Some protesters want suspended President Dilma Rousseff back. Temer replaced her after the Senate voted to suspend the president and put her on trial for allegedly breaking fiscal laws. If 54 of the 81 senators agree that she should be impeached, she would be permanently removed from office and Temer could hold the presidency through 2018.

Opinion polls say a majority of Brazilians want Rousseff and Temer impeached.

Some of the protesters Sunday called for new elections, a mechanism that is not in Brazil's electoral law at the moment.

Speaking near Temer's residence, homeless movement leader Guilherme Boulos said, "Mr. Temer's street is under siege by the Brazilian people and there will be no break until he is out."

"We will camp out as long as we need. This might be a fancy neighborhood, but now it will be all ours," Boulos told supporters over a speaker.

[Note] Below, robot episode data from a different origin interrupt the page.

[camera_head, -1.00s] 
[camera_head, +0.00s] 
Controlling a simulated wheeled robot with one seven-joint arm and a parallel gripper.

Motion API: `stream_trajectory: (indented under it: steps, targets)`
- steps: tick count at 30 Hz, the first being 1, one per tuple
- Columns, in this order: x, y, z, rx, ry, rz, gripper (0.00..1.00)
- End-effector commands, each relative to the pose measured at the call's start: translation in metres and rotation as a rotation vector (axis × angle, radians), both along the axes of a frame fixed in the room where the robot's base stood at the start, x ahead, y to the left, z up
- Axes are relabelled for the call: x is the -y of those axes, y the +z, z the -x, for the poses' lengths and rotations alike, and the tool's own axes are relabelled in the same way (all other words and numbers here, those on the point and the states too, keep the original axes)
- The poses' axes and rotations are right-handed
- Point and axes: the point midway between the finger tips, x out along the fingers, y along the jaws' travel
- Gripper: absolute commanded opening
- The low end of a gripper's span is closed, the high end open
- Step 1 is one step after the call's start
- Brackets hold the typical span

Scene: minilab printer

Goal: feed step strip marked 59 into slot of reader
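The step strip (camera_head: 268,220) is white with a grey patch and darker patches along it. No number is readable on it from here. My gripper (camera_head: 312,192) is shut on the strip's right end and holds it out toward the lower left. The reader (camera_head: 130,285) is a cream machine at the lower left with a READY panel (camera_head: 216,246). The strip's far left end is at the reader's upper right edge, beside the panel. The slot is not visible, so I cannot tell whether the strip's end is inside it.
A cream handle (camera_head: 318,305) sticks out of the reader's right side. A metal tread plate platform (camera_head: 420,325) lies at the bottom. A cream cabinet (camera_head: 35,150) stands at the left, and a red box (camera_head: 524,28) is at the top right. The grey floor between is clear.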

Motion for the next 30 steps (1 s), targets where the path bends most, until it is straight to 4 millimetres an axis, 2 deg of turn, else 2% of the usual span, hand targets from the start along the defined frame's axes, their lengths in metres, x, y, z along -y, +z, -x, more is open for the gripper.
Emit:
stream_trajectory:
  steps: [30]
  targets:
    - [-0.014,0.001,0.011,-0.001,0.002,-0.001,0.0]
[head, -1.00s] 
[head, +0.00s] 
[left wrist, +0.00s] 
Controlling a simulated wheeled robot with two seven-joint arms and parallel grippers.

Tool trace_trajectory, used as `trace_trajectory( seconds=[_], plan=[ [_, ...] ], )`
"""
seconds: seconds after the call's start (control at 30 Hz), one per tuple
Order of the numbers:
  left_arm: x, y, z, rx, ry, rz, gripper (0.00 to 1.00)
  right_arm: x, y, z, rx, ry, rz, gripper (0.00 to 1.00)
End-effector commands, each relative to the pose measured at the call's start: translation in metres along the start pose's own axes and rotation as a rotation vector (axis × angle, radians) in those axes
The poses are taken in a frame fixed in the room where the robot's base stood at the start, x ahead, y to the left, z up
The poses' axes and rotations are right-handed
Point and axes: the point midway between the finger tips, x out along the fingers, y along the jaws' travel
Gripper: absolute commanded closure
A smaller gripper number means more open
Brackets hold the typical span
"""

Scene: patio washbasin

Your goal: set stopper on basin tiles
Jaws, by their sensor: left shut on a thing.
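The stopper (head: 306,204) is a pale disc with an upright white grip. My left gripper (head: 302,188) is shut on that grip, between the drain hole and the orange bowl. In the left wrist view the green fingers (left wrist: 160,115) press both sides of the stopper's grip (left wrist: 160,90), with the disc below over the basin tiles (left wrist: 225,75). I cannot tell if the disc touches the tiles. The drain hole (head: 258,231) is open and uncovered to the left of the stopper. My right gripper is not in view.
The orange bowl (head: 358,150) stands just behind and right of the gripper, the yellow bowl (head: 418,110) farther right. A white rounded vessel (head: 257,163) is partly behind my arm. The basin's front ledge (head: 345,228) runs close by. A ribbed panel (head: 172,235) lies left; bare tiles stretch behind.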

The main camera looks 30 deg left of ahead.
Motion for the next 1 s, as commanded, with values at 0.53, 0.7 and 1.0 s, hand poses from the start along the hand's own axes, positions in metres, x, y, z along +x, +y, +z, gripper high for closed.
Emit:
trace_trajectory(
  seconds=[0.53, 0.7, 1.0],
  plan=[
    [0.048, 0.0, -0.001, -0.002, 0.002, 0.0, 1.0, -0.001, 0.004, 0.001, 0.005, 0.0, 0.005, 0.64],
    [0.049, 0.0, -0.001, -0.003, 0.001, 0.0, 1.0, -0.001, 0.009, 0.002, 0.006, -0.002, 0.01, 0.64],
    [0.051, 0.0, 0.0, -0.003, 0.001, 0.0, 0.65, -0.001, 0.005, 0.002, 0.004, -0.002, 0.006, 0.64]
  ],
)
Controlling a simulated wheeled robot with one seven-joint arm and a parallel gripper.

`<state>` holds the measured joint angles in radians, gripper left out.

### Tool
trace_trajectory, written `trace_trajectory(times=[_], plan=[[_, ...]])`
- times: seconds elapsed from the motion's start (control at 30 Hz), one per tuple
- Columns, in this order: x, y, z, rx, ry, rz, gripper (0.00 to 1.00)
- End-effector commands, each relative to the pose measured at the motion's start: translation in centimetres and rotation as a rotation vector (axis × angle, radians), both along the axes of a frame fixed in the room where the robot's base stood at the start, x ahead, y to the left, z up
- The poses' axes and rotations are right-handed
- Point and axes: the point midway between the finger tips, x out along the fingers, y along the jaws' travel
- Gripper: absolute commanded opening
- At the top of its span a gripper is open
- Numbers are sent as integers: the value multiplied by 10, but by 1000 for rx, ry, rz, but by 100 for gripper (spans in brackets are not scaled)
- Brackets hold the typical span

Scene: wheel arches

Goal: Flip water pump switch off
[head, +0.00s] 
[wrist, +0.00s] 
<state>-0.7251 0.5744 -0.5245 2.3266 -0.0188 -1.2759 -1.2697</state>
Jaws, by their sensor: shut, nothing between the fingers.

Temer has faced daily protests in Brazil's main cities since he took office. Artists, intellectuals and politicians both left-leaning and moderate have also rejected him acting as president, not only for their opposition to Rousseff's impeachment but also for Temer's naming of an all white-male Cabinet that is trying implement more conservative policies.

Protesters who have occupied a federal government building in Rio for a week has staged daily concerts against Temer and his administration. Among those that appeared are Grammy award winner Caetano Veloso and "City of God" actor and singer Seu Jorge. Neither are supporters of Rousseff's Worker's Party.

São Paulo also saw protests by artists in concerts organized this weekend by the administration of Mayor Fernando Haddad, a Rousseff ally. Even when singers did not call for Temer's resignation, those in the audience did.

Even before Temer took office, a poll said 58 percent of Brazilians wanted him impeached, too. A Supreme Court justice has ruled Temer could face impeachment proceedings for signing decrees of the same kind as those that led to the impeachment proceedings against Rousseff, but that decision has yet to be ratified by a full court session.

Some of the protests against Temer were called by artists angered by his decision to fold the Culture Ministry into the Education Ministry under the control of a conservative politician with no experience in either area. On Saturday, Temer's administration announced he would re-establish the Culture Ministry, but critics said they would keep the pressure on him.